- INFORMATION PROVIDED
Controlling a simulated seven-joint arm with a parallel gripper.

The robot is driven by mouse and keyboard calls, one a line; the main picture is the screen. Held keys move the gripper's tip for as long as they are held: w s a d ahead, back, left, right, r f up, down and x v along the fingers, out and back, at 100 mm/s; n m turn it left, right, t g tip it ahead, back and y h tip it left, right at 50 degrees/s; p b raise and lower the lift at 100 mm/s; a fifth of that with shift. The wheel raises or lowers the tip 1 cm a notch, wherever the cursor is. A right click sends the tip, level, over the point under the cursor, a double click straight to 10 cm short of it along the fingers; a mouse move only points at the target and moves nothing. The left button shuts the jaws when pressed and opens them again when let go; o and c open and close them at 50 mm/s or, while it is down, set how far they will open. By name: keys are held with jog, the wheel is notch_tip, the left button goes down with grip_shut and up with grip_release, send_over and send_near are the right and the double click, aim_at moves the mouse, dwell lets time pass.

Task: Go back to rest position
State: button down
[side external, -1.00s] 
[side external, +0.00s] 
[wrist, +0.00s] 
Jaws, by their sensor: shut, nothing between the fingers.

- SHORT PROBLEM
Extract all of the data shown above and repeat it verbatim.

- ANSWER TO THIS EXERCISE
Controlling a simulated seven-joint arm with a parallel gripper.

The robot is driven by mouse and keyboard calls, one a line; the main picture is the screen. Held keys move the gripper's tip for as long as they are held: w s a d ahead, back, left, right, r f up, down and x v along the fingers, out and back, at 100 mm/s; n m turn it left, right, t g tip it ahead, back and y h tip it left, right at 50 degrees/s; p b raise and lower the lift at 100 mm/s; a fifth of that with shift. The wheel raises or lowers the tip 1 cm a notch, wherever the cursor is. A right click sends the tip, level, over the point under the cursor, a double click straight to 10 cm short of it along the fingers; a mouse move only points at the target and moves nothing. The left button shuts the jaws when pressed and opens them again when let go; o and c open and close them at 50 mm/s or, while it is down, set how far they will open. By name: keys are held with jog, the wheel is notch_tip, the left button goes down with grip_shut and up with grip_release, send_over and send_near are the right and the double click, aim_at moves the mouse, dwell lets time pass.

Task: Go back to rest position
State: button down
[side external, -1.00s] 
[side external, +0.00s] 
[wrist, +0.00s] 
Jaws, by their sensor: shut, nothing between the fingers.

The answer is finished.